Speaking to the black-tie crowd at dinner, Schmukler said the school would integrate the Holocaust memorial into its educational mission by using it as a meditative space where students can go to gain a sense of perspective. He said it had already had the desired effect with one JETS student who had arrived only recently and still persisted in blaming his parents and society for his problems.

“He walked in that train and he got a kick in the pants,” Schmukler said. “He got a lesson in life that changed him.”

The car not only commemorates Jewish blood spilled in Europe, but also stands on the site of the former North Valley Jewish Community Center (JCC) where, on Aug. 10, 1999, a white supremacist opened fire and wounded five. 

Speaking at the unveiling, Los Angeles City Councilman Mitchell Englander, who represents the northwest San Fernando Valley, said he “grew up at JCCs” and considered the JETS campus “holy ground.” He said that as the chief of staff for former Councilman Greg Smith, who represented the district, he fought to make sure the JCC building remained in Jewish hands rather than being torn down and replaced with residential units, as one developer had suggested.

Yet the site was not the first or even the second choice to house the train. Stanley Black, the wealthy real estate developer who paid for and procured the railcar — the last such car in the care of the Polish government, according to Luskin — told the unlikely story of its arrival to the audience at the unveiling.

The developer said that after seeing a Nazi cattle car on display in Mexico City, he felt he had to bring a similar memorial to Los Angeles. When he located a suitable train car, he began to make arrangements for its arrival with the help of fellow L.A. developer Severyn Ashkenazy, who has close ties with the Polish Jewish community.

By Luskin’s telling, the Polish government agreed to part with the train car after “intense negotiations and a significant outlay of funds” furnished by Black.

Before long, the train was on a cargo ship headed through the Panama Canal from Poland to California. Now, Black had a new problem: where to put 90-feet of metal and decaying wood.

At first, he called Rabbi Marvin Hier, dean of the Museum of Tolerance on Pico Boulevard, to see if there was room there. There wasn’t.

“The boat’s still coming through the Panama Canal,” Black said. “I gotta think of something else.”

He tried to involve Hillel at UCLA and the USC Shoah Foundation.
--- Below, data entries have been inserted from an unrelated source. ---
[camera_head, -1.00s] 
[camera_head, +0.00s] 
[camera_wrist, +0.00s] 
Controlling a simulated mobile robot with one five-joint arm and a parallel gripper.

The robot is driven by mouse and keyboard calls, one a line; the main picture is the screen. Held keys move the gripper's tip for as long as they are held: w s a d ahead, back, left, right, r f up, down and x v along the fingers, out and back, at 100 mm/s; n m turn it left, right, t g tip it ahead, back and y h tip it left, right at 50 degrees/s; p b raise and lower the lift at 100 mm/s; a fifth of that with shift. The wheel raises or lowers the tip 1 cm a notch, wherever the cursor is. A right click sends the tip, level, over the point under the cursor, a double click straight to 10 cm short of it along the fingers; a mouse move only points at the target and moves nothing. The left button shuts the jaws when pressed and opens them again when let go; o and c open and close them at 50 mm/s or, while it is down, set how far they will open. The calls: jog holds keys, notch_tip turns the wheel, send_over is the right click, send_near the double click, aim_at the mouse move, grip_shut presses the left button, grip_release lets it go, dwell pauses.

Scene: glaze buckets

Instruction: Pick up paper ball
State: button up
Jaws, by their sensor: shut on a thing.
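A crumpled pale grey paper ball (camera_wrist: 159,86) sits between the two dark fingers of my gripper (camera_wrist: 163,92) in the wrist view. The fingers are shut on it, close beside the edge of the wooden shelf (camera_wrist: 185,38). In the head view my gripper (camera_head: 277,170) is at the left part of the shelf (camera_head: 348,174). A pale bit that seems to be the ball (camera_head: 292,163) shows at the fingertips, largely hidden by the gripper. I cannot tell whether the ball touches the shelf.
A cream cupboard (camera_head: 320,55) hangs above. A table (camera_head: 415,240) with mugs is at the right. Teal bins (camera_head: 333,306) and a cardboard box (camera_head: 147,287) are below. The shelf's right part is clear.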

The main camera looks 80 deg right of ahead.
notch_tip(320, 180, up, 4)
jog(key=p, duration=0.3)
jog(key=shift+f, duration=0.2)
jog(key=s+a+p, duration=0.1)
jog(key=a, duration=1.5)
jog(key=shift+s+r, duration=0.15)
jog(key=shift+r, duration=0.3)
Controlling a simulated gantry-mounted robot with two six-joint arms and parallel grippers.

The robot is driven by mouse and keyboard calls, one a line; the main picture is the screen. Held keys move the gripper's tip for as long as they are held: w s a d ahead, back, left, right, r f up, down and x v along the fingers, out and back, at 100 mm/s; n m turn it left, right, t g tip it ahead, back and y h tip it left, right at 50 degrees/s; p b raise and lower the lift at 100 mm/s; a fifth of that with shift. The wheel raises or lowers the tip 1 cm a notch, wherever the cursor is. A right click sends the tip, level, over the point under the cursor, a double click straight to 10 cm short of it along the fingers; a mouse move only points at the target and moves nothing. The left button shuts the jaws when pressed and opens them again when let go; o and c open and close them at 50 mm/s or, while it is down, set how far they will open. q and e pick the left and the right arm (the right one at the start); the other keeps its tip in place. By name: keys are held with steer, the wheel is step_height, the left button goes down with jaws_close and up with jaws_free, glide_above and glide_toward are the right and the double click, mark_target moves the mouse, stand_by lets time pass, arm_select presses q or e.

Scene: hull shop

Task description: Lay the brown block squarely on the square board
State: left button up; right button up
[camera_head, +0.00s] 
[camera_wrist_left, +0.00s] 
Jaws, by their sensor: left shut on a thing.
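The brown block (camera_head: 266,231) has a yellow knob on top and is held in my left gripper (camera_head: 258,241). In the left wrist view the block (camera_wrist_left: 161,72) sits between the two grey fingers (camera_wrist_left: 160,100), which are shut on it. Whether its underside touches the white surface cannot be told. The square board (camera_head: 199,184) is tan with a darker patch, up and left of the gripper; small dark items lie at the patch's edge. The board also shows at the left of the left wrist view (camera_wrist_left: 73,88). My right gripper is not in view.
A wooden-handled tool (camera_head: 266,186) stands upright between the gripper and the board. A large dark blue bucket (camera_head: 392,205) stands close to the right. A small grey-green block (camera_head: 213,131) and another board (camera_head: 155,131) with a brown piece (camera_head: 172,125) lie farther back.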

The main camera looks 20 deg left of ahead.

No luck.

“Now it’s past the Panama Canal,” he said. “It’s coming fast.”

Finally, he got in touch with Schmukler, who happily offered a spot on the sunny, nine-acre campus. The car came ashore at San Pedro, south of downtown L.A., and proceeded to the JETS campus.

“It ended up coming here for a special reason — because we’re going to take it and make it alive,” Schmukler said at the fundraising dinner.

Black is a major donor to the JETS expansion project, and one of the buildings will be named for him and his late wife, Joyce. Schmukler declined to say how much the school had raised or intended to raise for the construction project. 

But at the fundraiser, Max Webb, a 99-year-old Holocaust survivor and real estate developer, pledged to donate $500,000. Another donor, inventor Maurice Kanbar, who had promised to donate $1 million in 10 percent installments, said he had decided instead to write a single $1 million check after being moved by the railcar dedication.

Kanbar wasn’t the only one moved by the event. After climbing a wooden platform to peek into the darkened interior of the railcar, which was adorned with a mezuzah and a memorial lamp, Rita Korn wiped away tears while recounting her father’s journey aboard a similar train to Auschwitz. She said putting her hands on a Nazi cattle car is, in a strange way, “almost like touching my parents.”

“Right now, it hurts,” she said. “I don’t know why. It’s been so long.”